● **Exercise requirements**: Starting with the line that has "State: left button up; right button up" in it, repeat every line through the last one, word for word, and give nothing more.

────────────────

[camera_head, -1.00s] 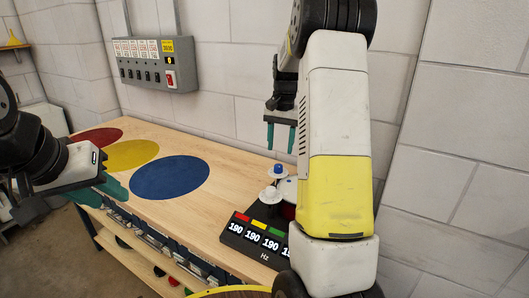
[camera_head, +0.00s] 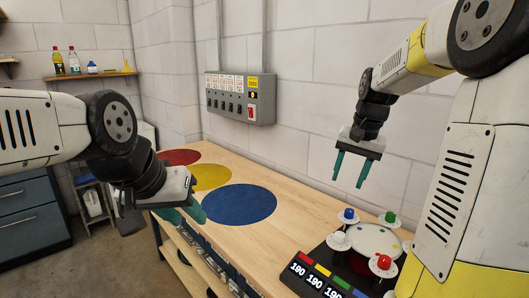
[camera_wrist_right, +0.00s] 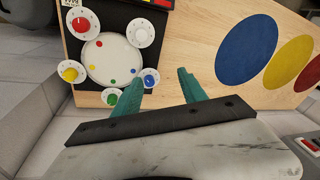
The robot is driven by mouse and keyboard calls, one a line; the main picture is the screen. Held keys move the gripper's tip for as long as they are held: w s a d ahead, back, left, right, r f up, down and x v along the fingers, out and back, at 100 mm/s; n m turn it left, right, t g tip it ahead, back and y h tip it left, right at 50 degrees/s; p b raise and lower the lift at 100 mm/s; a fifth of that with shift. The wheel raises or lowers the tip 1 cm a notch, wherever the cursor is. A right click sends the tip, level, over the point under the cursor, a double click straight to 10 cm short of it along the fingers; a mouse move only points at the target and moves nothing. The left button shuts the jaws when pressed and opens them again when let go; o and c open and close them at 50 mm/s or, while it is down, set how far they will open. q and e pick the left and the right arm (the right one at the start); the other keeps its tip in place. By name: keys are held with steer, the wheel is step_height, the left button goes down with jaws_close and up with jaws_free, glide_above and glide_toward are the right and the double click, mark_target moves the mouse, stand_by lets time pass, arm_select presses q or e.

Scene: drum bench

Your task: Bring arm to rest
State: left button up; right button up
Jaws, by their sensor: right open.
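My right gripper (camera_head: 353,170) hangs with its teal fingers apart and empty, above the back of the bench near the wall. In the right wrist view its open fingers (camera_wrist_right: 162,85) point toward the bench, with nothing between them. My left gripper (camera_head: 183,210) is at the bench's left front edge, left of the blue disc. Its teal fingers show partly, and no object shows in them. The drum unit (camera_head: 375,238) stands below the right gripper, with white knobs capped blue, green and red around its pale round top. A yellow-capped knob (camera_wrist_right: 69,74) shows in the right wrist view.
Red (camera_head: 180,157), yellow (camera_head: 209,177) and blue discs (camera_head: 239,204) mark the wooden bench. A display panel (camera_head: 315,277) reads 190 in several places. A grey switch box (camera_head: 240,98) hangs on the wall. A shelf (camera_head: 90,76) holds bottles. Bare bench (camera_head: 300,210) lies right of the blue disc.

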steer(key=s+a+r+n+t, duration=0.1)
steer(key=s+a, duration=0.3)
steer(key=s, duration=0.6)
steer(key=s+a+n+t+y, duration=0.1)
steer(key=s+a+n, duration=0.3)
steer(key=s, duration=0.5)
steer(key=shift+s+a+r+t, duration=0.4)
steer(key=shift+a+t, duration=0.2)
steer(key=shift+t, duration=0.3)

────────────────

● **The solution**:
State: left button up; right button up
Jaws, by their sensor: right open.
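My right gripper (camera_head: 353,170) hangs with its teal fingers apart and empty, above the back of the bench near the wall. In the right wrist view its open fingers (camera_wrist_right: 162,85) point toward the bench, with nothing between them. My left gripper (camera_head: 183,210) is at the bench's left front edge, left of the blue disc. Its teal fingers show partly, and no object shows in them. The drum unit (camera_head: 375,238) stands below the right gripper, with white knobs capped blue, green and red around its pale round top. A yellow-capped knob (camera_wrist_right: 69,74) shows in the right wrist view.
Red (camera_head: 180,157), yellow (camera_head: 209,177) and blue discs (camera_head: 239,204) mark the wooden bench. A display panel (camera_head: 315,277) reads 190 in several places. A grey switch box (camera_head: 240,98) hangs on the wall. A shelf (camera_head: 90,76) holds bottles. Bare bench (camera_head: 300,210) lies right of the blue disc.

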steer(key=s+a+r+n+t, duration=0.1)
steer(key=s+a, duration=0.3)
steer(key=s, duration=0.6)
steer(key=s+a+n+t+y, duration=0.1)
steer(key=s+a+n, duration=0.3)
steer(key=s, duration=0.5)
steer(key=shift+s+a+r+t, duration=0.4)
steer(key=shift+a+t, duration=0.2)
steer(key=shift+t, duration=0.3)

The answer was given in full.